The father in the parable of the Prodigal Son reflects this shared call as well: we had to celebrate he says of his youngest who had returned after what likely felt like a lifetime away (Luke 15:2). There is so much we do not know about the circumstances and relationships of this beautiful, challenging story. So much to wrestle with, as many of us may in relation to particular characters of this parable. But what I would lift up from it for us on this day is the father’s bedrock clarity: we have to celebrate and nurture our life-giving relationships. It is imperative to center our connection in joy. God longs for us to experience the joy of divine belonging in our closest experiences of kinship – whether chosen or of origin, or perhaps both. God revels in our communal reflection of the people we were created to become.

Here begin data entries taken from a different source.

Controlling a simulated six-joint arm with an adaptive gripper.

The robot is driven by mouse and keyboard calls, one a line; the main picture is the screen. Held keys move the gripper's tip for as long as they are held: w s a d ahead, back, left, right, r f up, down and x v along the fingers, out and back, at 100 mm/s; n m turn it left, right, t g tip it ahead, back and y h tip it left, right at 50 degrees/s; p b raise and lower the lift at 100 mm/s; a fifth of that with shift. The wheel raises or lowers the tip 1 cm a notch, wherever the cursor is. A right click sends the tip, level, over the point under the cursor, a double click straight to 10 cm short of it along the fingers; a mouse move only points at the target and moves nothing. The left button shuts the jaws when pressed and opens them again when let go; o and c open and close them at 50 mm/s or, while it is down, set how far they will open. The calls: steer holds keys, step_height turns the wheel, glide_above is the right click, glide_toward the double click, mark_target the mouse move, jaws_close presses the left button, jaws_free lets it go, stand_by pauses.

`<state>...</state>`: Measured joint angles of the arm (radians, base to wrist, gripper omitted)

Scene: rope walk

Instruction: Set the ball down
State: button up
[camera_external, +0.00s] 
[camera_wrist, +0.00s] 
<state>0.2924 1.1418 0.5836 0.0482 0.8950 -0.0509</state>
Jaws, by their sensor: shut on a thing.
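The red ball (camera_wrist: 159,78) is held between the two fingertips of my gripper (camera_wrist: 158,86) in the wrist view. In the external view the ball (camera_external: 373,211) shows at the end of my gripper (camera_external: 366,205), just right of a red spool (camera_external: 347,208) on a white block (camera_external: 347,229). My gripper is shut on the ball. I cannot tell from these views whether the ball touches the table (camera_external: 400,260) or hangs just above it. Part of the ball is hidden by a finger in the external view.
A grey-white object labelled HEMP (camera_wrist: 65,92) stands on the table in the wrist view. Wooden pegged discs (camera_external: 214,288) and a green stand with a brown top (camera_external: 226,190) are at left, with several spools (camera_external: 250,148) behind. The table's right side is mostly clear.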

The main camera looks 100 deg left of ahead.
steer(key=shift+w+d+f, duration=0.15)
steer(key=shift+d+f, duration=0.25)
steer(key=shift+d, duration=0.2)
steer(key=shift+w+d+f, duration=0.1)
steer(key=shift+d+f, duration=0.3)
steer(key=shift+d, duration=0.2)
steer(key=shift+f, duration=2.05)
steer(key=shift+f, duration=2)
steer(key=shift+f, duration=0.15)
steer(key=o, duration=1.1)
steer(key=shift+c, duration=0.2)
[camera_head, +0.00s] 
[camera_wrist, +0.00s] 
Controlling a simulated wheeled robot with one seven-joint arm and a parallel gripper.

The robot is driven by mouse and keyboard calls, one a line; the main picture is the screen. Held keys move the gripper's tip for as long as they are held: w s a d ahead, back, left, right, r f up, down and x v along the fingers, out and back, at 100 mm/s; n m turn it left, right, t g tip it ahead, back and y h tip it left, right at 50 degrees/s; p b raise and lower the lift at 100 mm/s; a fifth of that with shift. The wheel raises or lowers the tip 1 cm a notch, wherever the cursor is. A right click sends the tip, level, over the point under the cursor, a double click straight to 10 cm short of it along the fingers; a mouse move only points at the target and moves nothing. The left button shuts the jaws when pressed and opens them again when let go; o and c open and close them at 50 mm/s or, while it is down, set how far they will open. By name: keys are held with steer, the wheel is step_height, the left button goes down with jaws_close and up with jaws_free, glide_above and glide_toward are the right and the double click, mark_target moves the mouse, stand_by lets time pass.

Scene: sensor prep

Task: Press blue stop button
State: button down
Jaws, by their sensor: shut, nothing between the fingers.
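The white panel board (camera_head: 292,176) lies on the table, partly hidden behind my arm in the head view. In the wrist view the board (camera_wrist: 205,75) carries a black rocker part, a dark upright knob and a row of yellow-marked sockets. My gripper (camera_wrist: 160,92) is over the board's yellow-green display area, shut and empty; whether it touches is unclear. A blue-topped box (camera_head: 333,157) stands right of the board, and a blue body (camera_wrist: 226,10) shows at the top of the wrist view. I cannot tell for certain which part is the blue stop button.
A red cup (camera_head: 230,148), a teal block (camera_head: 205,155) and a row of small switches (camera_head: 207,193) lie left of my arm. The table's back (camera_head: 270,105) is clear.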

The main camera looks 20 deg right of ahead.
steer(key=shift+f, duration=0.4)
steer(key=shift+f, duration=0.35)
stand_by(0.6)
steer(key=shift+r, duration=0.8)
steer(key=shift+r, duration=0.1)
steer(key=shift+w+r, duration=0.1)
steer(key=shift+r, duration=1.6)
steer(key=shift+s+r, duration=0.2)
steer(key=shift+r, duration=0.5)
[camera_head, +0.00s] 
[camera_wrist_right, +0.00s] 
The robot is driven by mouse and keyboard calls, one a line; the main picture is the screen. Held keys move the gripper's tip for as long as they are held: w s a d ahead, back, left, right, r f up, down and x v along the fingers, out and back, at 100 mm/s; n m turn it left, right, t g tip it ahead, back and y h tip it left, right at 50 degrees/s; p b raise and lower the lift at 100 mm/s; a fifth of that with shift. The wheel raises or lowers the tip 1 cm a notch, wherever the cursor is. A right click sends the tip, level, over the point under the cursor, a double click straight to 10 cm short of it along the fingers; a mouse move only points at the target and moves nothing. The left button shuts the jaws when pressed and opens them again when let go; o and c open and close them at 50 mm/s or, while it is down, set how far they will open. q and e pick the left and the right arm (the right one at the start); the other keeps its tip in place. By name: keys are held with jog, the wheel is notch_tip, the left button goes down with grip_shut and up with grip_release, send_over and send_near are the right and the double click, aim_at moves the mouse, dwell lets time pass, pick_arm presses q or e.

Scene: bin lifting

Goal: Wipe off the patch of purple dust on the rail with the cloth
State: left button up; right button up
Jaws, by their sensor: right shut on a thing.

How might we characterize this becoming? As Paul declares in his second letter to the Corinthians, new creation (2 Cor 5:17). Creation is not static. It is living and active, reflecting the vibrant mystery of the Word through which all things were made. In Christ the binaries of oppressive division, including male and female, slave and free (Galatians 3:28), “all hierarchies of human worth,” as Aaron Scott preached at The Cathedral of St. John the Divine yesterday, are destroyed. In Christ we are called to lives of transformation, creating living, breathing space for fullness of joy. In their beautiful book American Teenager: How Trans Kids Are Surviving Hate and Finding Joy in a Turbulent Era, Nico Lang quotes Ruby, a young, trans Episcopalian in Texas. Lang writes, “Ruby says the joy I hear [in her laughter] is not just the terms of her survival but an act of protest. ‘Trans happiness is subversion,’ she explains. ‘I think we’re just supposed to sit down, be quiet, and disappear.’” But no, she continues, “I am who I am” (American Teenager, p. 122). We are who we are. We will not sit down, be quiet, or disappear. Our joy is transformative. So today, may we claim that joy. May we rejoice together, gathering strength for the road ahead. This joy urges us onward.